**DESCRIPTION OF THE TASK:** Your answer is a single number: how many lines hold the word "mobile"?

########

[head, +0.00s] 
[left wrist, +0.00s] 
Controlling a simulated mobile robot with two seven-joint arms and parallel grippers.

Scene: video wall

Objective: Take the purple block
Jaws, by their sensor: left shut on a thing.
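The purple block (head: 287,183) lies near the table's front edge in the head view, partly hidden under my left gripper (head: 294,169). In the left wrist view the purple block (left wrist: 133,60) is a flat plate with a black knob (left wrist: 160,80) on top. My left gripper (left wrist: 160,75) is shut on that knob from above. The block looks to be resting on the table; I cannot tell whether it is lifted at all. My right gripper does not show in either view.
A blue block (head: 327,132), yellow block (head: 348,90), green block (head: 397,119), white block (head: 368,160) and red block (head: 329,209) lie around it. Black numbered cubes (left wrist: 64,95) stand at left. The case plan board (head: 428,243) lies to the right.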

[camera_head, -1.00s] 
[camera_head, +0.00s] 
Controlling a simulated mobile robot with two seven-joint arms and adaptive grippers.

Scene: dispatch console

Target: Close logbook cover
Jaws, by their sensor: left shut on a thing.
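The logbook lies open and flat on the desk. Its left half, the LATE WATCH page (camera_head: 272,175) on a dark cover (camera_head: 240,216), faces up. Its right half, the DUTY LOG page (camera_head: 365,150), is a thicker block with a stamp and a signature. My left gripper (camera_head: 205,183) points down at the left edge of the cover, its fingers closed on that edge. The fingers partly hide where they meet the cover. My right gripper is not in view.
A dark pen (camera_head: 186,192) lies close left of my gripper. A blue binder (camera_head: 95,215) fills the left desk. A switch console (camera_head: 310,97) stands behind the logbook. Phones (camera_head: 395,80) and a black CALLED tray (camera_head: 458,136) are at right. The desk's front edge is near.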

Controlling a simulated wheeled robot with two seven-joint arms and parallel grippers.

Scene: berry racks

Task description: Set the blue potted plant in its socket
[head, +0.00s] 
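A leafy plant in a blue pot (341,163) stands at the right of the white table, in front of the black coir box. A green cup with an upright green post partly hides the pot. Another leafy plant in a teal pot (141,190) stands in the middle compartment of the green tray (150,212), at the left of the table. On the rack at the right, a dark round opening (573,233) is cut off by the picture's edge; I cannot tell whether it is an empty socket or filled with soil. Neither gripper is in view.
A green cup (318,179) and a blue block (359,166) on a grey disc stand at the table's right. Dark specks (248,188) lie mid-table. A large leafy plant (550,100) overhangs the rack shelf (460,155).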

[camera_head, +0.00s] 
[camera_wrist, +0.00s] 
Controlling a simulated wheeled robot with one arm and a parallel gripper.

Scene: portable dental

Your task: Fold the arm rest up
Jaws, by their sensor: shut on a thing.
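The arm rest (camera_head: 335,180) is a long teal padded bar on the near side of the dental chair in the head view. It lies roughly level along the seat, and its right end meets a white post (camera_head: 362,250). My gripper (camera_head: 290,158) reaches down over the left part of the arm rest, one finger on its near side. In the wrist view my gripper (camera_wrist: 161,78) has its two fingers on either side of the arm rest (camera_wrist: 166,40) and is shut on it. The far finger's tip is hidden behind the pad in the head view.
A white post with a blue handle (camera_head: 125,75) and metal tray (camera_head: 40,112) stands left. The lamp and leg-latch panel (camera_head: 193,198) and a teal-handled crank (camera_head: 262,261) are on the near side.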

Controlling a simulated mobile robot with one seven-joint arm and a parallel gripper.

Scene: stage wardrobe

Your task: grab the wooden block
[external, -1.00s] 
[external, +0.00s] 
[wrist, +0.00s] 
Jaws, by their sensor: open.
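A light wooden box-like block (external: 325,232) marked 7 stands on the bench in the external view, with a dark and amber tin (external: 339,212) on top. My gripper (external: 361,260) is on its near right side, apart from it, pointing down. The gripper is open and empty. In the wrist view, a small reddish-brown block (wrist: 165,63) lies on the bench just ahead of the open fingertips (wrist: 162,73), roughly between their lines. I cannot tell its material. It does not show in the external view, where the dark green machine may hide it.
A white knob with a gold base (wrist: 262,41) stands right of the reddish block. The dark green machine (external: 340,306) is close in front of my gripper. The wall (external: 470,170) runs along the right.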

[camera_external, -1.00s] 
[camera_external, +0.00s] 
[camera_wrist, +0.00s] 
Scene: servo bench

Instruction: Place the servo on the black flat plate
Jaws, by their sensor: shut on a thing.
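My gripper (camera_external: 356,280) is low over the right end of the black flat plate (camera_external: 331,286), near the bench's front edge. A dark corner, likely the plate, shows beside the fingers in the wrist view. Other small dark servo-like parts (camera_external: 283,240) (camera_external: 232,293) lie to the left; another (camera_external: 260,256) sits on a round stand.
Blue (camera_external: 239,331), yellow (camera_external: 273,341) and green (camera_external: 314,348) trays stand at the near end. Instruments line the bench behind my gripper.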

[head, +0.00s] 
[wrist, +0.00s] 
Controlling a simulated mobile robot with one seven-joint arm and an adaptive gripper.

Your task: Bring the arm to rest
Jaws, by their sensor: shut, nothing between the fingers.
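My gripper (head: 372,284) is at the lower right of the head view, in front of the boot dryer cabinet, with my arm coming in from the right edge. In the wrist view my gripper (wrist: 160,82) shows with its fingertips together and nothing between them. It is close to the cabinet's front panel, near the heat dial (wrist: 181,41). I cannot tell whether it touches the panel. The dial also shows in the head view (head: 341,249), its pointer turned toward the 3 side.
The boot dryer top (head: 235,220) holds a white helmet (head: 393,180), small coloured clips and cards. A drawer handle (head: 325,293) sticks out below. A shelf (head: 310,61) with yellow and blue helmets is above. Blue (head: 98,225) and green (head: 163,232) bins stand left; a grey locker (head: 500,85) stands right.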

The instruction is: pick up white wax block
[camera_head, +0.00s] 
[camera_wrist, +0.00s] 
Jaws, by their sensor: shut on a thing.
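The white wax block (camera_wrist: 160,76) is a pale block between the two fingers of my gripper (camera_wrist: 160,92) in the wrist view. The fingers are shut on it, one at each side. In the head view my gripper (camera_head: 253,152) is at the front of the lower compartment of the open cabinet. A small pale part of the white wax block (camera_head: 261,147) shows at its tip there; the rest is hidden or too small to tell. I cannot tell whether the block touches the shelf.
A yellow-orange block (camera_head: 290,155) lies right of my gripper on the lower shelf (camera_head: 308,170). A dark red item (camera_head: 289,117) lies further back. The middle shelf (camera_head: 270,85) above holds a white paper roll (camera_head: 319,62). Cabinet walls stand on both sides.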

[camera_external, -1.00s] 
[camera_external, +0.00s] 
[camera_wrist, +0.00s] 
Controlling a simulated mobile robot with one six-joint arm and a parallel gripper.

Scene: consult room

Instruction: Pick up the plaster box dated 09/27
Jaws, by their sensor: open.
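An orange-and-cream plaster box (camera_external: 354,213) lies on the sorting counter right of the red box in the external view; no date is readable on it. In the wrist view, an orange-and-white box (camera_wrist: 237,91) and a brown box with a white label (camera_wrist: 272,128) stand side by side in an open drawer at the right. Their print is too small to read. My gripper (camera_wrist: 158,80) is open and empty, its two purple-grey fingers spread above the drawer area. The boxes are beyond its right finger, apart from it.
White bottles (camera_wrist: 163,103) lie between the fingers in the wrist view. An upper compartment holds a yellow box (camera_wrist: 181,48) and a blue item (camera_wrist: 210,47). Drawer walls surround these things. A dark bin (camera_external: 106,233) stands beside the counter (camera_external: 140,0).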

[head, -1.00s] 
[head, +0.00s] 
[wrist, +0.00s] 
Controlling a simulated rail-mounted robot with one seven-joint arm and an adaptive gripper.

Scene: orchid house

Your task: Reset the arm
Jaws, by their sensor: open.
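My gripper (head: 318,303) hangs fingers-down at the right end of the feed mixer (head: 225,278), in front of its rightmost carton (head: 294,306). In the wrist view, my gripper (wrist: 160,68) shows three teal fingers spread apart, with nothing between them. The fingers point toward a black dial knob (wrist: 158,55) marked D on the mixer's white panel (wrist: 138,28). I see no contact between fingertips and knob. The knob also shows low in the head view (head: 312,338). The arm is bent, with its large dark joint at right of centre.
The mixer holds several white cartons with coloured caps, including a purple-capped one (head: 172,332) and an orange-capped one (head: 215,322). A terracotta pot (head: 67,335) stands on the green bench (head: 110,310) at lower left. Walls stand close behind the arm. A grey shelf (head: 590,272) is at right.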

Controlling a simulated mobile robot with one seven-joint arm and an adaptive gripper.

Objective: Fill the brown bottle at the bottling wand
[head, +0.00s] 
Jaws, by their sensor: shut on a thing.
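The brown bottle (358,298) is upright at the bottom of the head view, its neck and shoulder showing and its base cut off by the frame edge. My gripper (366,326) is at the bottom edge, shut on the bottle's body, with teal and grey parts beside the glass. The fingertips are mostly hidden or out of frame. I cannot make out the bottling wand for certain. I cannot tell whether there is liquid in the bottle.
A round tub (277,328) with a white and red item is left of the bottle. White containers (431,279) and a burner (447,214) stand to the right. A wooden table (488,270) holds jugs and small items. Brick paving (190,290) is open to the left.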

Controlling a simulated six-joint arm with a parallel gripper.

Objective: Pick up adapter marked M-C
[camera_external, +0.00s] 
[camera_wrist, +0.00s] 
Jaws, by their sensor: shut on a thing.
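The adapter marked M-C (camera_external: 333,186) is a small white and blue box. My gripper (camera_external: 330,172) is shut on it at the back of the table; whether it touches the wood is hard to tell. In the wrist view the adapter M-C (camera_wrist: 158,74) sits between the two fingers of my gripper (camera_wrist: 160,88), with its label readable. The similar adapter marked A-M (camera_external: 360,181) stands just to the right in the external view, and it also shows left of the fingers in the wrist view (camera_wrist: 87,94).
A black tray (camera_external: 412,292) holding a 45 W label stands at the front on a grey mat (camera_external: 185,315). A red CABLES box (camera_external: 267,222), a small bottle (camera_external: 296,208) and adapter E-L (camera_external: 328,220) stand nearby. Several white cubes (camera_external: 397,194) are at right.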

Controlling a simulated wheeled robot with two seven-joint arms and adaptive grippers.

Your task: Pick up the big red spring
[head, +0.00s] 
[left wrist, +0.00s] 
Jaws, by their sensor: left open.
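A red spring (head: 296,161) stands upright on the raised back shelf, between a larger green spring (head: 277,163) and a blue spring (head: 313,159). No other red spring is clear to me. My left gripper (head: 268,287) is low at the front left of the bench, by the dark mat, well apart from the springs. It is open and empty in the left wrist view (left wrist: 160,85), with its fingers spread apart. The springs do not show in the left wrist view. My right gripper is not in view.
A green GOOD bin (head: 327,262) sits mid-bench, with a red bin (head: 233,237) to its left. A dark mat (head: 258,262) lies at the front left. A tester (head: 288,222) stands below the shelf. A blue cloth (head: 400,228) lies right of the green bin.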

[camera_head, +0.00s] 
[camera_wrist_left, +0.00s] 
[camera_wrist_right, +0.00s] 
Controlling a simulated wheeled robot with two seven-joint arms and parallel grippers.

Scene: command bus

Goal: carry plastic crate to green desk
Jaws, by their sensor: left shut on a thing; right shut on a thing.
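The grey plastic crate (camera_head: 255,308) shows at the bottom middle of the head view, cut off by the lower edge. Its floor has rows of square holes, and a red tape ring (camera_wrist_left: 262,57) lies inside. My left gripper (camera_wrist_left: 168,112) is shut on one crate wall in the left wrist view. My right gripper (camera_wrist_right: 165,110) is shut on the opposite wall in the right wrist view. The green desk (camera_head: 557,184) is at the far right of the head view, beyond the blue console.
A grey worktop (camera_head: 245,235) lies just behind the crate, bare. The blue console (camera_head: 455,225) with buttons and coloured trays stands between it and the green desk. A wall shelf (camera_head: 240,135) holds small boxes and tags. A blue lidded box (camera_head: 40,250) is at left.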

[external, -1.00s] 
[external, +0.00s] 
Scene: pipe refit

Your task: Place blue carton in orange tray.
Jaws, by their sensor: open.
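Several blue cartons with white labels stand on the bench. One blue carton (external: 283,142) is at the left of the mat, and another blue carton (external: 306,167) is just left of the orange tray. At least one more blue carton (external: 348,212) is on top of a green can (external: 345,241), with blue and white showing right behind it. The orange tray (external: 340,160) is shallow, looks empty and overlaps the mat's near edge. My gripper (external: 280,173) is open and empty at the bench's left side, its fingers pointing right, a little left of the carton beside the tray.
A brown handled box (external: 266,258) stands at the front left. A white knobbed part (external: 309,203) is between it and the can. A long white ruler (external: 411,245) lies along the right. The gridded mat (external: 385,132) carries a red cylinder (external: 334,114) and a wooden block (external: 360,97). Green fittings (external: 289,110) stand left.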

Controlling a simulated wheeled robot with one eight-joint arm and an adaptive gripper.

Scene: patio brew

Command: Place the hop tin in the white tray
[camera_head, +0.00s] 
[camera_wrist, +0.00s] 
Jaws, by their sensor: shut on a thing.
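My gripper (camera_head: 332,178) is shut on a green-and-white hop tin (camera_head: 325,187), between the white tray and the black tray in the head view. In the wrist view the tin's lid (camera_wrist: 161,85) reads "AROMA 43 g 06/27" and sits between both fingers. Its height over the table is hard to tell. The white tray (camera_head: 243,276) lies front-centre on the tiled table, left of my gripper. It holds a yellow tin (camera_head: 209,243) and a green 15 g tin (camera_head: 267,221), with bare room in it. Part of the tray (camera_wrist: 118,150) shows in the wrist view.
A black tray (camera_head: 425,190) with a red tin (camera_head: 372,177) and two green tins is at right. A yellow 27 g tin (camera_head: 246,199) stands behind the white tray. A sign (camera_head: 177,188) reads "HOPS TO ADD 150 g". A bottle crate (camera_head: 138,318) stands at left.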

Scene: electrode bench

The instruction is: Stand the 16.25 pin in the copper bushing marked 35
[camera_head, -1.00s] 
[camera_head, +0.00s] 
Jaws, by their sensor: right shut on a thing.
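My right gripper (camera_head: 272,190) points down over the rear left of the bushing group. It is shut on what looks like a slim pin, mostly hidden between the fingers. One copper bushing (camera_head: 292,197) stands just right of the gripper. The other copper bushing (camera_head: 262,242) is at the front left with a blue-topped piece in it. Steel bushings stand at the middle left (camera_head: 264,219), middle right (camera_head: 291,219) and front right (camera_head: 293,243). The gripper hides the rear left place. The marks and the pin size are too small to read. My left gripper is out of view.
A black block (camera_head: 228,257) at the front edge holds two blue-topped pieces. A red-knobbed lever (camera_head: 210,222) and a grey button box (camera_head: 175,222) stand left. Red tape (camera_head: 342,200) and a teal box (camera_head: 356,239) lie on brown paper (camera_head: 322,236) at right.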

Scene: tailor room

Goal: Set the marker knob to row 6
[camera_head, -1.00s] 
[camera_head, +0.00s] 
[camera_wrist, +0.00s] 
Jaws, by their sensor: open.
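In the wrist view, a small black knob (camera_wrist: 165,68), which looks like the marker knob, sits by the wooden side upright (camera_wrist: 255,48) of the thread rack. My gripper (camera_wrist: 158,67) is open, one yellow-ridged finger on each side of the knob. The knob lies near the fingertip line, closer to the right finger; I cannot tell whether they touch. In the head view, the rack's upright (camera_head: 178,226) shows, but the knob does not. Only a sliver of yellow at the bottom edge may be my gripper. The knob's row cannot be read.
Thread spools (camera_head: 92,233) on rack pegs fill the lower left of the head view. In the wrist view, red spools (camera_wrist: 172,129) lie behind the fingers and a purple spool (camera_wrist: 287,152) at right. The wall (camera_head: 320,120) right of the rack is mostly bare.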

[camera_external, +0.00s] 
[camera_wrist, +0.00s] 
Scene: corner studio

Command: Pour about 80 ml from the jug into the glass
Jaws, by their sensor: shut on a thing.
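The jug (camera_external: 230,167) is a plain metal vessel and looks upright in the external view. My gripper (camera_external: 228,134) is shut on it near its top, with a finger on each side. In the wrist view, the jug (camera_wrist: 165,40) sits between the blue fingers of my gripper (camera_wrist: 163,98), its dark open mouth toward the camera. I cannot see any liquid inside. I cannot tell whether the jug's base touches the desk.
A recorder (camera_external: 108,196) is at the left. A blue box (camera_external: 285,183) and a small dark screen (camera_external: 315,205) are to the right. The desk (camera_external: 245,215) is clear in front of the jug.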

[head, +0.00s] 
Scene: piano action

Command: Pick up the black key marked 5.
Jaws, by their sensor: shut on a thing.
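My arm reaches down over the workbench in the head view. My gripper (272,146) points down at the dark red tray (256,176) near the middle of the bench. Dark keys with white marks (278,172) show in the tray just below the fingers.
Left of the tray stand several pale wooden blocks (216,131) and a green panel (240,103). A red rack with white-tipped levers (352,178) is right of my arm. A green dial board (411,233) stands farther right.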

########

**OUTPUT OF THE EXERCISE:** 6